Du reste, ces travaux n’ont fait que rendre désormais impossible toute circulation sur ce canal, qui auparavant continuait à donner passage aux petites pirogues, et même aux grandes dans la saison des pluies. Aujourd’hui, grâce à eux, et surtout grâce au pont que le service du T. C. E. a fait jeter sur ce canal, et au moyen duquel il a eu l’habileté de rendre toute réfection impossible, ce canal est fini ! Il ne servira plus, même clandestinement, comme autrefois !… Il est fini !!…
Voyons, lui dis-je, ne soyez pas si pessimiste ! Le T. C. E. ne saurait accepter d’hériter, pour les continuer, des erreurs et des fautes commises par la Compagnie des Pangalanes ! D’ailleurs vous savez bien que l’administration fait procéder actuellement à l’étude consciencieuse d’un nouveau tracé appelé à rendre plus de services que l’ancien. Le zélé administrateur actuel de Tamatave, dès que les études et plans seront terminés, doit faire exécuter les travaux sans retard, incessamment.
Benêt que vous êtes ! me répondit-il.
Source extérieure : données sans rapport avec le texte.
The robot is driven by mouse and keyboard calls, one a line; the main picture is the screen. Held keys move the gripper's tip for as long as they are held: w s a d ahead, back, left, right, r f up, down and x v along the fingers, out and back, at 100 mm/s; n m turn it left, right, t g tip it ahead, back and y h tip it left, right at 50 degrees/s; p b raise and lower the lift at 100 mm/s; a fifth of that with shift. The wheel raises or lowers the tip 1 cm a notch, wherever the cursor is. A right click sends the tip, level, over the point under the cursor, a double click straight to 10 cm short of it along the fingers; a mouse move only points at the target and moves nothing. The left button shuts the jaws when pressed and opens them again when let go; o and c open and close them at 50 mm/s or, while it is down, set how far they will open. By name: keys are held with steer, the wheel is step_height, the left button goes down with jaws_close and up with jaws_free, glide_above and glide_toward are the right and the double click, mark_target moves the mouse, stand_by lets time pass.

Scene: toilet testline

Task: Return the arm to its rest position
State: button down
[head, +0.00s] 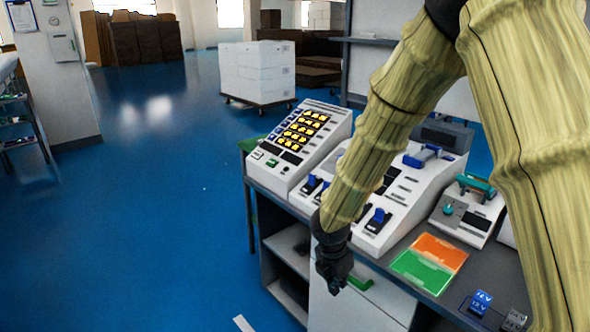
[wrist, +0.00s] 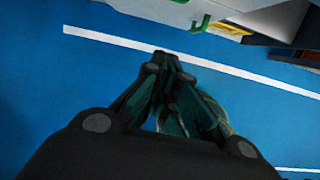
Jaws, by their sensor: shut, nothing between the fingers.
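My gripper (head: 334,272) hangs at the end of my arm, in front of the near edge of the workbench in the head view. It points downward and holds nothing. In the wrist view my gripper (wrist: 165,62) has its dark fingers brought together, with blue floor beyond them. My arm, with a pale, wood-like surface, reaches in from the upper right of the head view and hides part of the bench equipment.
The workbench (head: 395,285) carries a white console with yellow buttons (head: 306,130), further test units, and an orange-and-green mat (head: 430,262). Small blue blocks (head: 481,302) lie at the lower right. White boxes (head: 257,72) stand on a cart behind. Blue floor (head: 150,220) is clear on the left.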

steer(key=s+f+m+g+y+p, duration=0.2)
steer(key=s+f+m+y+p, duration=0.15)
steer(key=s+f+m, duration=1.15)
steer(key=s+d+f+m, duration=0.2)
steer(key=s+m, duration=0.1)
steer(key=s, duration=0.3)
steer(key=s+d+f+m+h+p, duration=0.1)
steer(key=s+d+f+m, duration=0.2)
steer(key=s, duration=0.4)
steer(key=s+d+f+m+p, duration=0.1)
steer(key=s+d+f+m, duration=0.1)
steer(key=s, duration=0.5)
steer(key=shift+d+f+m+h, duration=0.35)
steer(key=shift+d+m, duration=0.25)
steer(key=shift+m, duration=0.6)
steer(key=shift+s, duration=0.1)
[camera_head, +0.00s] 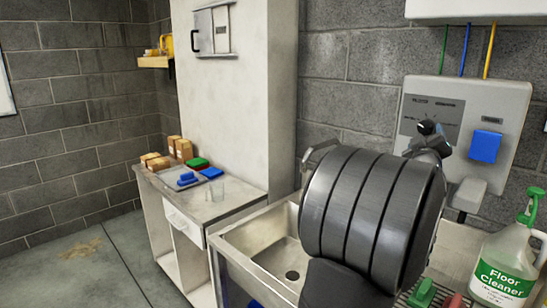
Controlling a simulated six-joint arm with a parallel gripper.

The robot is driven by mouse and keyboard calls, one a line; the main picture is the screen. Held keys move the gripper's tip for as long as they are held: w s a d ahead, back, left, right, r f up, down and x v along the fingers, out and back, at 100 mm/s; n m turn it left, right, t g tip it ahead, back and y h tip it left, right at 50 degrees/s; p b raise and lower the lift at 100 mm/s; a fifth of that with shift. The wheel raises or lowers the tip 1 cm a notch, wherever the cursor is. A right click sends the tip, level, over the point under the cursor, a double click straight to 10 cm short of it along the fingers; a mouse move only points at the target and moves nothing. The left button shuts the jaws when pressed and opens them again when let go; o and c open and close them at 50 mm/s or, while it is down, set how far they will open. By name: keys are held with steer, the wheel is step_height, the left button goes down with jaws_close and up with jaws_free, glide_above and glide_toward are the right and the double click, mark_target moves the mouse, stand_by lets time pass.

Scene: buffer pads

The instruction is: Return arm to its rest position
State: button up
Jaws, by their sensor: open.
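My arm's large dark ribbed link (370,215) fills the lower middle of the head view, in front of the sink and the right counter. A smaller dark and grey part of my arm (430,140) shows behind its upper right edge. I cannot make out the jaws of my gripper; the arm's own links seem to hide them. No held object shows.
A steel sink (262,238) lies left of my arm. The left counter bears a grey tray with blue pads (187,180), a green pad (197,162) and a glass (217,190). A floor cleaner jug (505,268) and wall machine (465,110) stand right.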

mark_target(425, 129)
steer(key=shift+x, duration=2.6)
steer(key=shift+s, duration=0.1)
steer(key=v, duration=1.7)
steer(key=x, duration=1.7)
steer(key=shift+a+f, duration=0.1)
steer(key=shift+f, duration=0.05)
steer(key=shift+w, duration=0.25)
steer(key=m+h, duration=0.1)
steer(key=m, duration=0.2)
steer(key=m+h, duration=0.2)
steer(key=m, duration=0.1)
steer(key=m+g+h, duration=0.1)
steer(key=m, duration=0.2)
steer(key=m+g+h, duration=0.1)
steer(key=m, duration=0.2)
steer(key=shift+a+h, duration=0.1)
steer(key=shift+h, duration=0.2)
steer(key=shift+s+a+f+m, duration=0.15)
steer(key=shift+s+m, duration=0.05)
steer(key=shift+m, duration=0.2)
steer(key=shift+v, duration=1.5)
Comment ! vous aussi vous vous y laissez prendre, vous aussi ! et vous n’avez pas remarqué l’habileté avec laquelle votre zélé administrateur sait répandre autour de lui, et à pleins seaux, de la belle eau bénite de cour ?? Des promesses distribuées de la façon la plus aimable… mais il en pleut chez lui ! Oubliez-vous la façon gracieuse avec laquelle il avait fait entreprendre la réfection du dit canal, pour aboutir… à son annihilation complète ??
(À suivre.)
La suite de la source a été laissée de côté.